Ciertamente, no es esto lo que  Octavio Paz pone en cuestión. Sus ideas apuntan a la existencia o no de una concepción crítica coherente en todos los planos; no niega los aportes individuales. Pero quizás sean estos aportes los que hoy cuentan. Sobre todo porque no han sido tan aislados; además, porque han sido los que han influido en la nueva literatura. Ha habido un cambio radical en nuestra propia literatura de creación. No se trata tan sólo del paso de una literatura realista o testimonial a una literatura de la verdadera imaginación y de la liberación del lenguaje.  Hay tal vez un hecho todavía más fundamental: el escritor latinoamericano ha tomado conciencia de que más que un mundo por expresar o inventariar, lo que tiene ante sí es un mundo por fundar. Ha cobrado conciencia de lo que el mismo Paz ha llamado “literatura de fundación” y que en términos distintos, pero no opuestos han concebido también otros escritores hispanoamericanos: Carpentier, Lezama, Cortázar.

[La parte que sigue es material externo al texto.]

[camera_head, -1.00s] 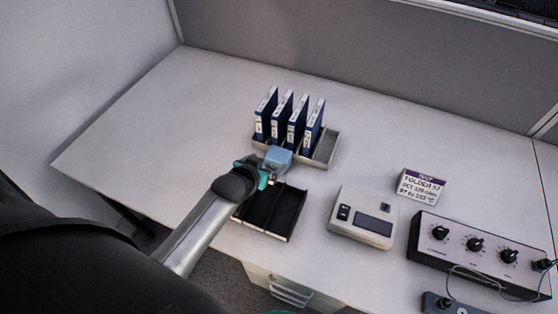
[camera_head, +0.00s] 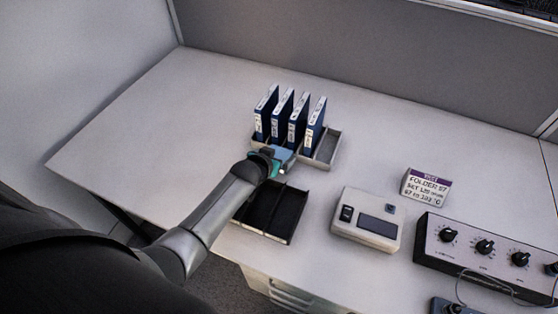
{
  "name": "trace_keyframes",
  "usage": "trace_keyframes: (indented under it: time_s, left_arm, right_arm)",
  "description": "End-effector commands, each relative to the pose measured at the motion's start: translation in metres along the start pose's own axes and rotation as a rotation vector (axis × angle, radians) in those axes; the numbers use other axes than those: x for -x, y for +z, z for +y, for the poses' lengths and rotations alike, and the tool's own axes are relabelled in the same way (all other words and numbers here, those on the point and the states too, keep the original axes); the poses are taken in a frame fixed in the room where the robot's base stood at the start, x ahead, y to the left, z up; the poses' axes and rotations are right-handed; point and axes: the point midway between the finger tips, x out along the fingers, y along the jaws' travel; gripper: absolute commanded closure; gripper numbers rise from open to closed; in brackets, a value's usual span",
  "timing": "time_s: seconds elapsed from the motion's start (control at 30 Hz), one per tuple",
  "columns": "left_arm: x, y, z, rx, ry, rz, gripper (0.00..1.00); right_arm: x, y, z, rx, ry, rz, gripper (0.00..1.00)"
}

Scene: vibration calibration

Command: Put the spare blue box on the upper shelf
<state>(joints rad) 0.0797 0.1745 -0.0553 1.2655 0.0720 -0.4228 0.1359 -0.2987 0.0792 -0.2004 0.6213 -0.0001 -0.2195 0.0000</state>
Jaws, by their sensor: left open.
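Several upright blue boxes with white labelled spines (camera_head: 290,118) stand side by side in a grey divided rack (camera_head: 324,154) on the desk; they look like binders. I cannot tell which one is the spare. No upper shelf shows. My left gripper (camera_head: 283,158) is open, just in front of the rack's near edge, below the boxes in the picture. It hides part of the rack's front, and I cannot tell whether it touches anything. My right gripper is not in view.
The desk's left side is clear.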

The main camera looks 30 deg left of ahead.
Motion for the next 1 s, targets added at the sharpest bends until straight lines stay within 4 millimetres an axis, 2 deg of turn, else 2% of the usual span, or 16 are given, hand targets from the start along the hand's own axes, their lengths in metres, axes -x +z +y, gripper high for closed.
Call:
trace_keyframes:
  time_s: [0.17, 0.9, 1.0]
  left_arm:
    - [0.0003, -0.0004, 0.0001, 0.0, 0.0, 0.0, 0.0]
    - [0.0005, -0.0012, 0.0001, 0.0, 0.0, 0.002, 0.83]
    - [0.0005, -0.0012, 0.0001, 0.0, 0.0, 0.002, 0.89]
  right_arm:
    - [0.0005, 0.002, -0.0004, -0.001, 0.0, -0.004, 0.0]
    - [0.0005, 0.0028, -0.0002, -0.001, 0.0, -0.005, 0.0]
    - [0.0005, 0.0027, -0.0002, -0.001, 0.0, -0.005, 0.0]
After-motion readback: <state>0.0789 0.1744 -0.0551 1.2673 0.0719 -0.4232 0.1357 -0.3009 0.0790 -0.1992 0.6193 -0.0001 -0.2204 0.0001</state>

No voy a resumir aquí todo el pensamiento de Paz al respecto, pero sí creo indispensables subrayar algunos puntos de vista. Como toda literatura, la nuestra se erige contra una realidad. Sólo que la realidad contra la que se levanta nuestra literatura–afirma Paz—es una “utopía”: la que creó el pensamiento europeo en torno a América en el momento del descubrimiento.  La utopía cristaliza en el nombre mismo, que nos condenó a ser un mundo nuevo, es decir, un mundo naciente y por hacerse. ¿Lo éramos realmente? La paradoja de esa utopía era que en los hechos venía a fundarse en estructuras anacrónicas: la que nos vino de cierta tradición peninsular.